Attorneys for Addam Swapp, convicted of killing a Utah Corrections officer, are trying to figure out what their client stood trial for and are asking the Utah Court of Appeals to clear up the confusion.
The document filed Thursday contends 3rd District Judge Michael Murphy failed to force prosecutors to itemize what the state intended to show in Swapp's second-degree murder trial."The judge failed to force them to say, `We're going to prove at trial these 15 things or two things, and here they are,' " said defense lawyer John Bucher, who is seeking "an itemized statement of the actions he (Swapp) did that in their theory constituted the crime of second-degree murder."
Requesting the prosecution file a bill of particulars "forces them to specify their proof" in trying the case, Bucher said.
Swapp, his brother, Jonathan, and John Timothy Singer were sentenced last month in 3rd District Court in connection with the January 1988 standoff in Marion, Summit County, that led to Officer Fred House's shooting death.
House was shot when he emerged from a house on the polygamist family's compound to urge on his attack dog. The dog was used as a diversion to end the 13-day standoff that began with the bombing of a Mormon Church chapel.
"I really don't know to this day what Addam Swapp went on trial for in state court," Bucher said. "I'm asking the appeals court they (prosecutors and the judge) should have made it better for the defendant or easier for the defendant to find out what parts of the siege that are murder."
The appeal also asks judges to overturn Murphy's decision to have the state sentences served after completion of the federal stretch.
"You can't stack them up. You put a lid on" the amount of time a defendant serves, said Bucher.

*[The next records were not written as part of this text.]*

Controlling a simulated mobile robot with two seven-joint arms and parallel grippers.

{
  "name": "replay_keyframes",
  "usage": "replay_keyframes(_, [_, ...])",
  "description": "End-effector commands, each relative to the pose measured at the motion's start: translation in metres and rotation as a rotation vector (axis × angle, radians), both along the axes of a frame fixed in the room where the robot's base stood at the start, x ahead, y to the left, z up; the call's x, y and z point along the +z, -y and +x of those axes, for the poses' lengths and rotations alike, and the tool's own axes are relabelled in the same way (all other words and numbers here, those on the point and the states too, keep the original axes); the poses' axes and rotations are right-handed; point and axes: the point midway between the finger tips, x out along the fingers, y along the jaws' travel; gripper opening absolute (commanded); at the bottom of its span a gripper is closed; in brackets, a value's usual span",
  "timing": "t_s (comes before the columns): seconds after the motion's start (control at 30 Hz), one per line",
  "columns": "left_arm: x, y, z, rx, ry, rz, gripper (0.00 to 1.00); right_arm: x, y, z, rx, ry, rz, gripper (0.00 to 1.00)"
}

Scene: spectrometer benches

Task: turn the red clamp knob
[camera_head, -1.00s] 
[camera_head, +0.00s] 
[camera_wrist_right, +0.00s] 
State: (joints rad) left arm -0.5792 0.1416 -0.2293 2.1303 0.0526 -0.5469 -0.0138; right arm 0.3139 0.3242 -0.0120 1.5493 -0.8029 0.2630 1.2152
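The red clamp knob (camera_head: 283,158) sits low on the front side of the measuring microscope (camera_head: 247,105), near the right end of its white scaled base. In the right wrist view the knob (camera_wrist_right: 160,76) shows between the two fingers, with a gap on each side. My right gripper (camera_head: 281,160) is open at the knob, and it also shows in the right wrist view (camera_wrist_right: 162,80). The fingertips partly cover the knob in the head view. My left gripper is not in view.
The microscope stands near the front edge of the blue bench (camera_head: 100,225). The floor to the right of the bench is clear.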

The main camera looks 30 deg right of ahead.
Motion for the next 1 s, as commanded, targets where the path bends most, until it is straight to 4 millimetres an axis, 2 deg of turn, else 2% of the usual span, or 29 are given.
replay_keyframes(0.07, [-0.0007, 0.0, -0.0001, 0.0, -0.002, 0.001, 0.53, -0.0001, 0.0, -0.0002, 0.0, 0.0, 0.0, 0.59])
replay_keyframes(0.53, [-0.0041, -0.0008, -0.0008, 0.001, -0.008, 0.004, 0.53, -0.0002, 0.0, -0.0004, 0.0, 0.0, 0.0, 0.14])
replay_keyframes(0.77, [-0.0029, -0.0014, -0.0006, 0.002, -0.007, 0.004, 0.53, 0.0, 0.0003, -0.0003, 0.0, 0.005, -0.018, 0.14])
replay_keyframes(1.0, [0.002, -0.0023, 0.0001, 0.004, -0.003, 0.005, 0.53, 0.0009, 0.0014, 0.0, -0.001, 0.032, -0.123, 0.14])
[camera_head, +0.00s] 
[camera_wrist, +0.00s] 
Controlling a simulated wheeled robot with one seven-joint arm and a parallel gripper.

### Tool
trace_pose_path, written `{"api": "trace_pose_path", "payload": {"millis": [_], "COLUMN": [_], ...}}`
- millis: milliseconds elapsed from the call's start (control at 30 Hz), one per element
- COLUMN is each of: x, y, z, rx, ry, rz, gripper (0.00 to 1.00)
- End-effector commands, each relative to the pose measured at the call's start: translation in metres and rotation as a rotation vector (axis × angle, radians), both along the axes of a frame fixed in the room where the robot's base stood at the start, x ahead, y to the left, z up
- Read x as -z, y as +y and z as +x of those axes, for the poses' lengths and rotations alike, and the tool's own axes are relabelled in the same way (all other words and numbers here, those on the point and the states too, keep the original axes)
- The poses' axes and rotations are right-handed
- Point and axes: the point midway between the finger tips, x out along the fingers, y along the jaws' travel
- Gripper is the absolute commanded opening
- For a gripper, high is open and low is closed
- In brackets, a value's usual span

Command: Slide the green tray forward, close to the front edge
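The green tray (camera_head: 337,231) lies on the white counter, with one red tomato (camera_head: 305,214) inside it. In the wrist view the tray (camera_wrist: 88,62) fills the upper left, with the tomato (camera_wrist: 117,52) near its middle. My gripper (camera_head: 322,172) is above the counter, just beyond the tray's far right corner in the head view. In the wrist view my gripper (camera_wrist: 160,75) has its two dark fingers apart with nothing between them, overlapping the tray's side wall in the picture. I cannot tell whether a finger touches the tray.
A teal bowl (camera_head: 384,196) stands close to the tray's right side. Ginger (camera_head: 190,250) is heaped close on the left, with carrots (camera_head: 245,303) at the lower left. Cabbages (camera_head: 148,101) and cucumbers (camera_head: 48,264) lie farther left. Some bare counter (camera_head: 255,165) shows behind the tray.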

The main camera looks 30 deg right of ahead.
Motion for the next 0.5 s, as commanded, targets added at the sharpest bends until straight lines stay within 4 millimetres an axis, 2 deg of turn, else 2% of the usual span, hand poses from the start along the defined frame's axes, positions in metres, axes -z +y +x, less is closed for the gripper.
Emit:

Swapp, 27, is serving a 15-year federal sentence in a Florida prison for the bombing of the Kamas LDS stake center and attempting to kill federal officers during the standoff. He also was ordered to serve a 1-to-15-year sentence in Utah for House's death.
Bucher also is asking the judges to consider the "double jeopardy-type things" in which the polygamist was charged in state and federal courts with crimes that arose from a single criminal incident.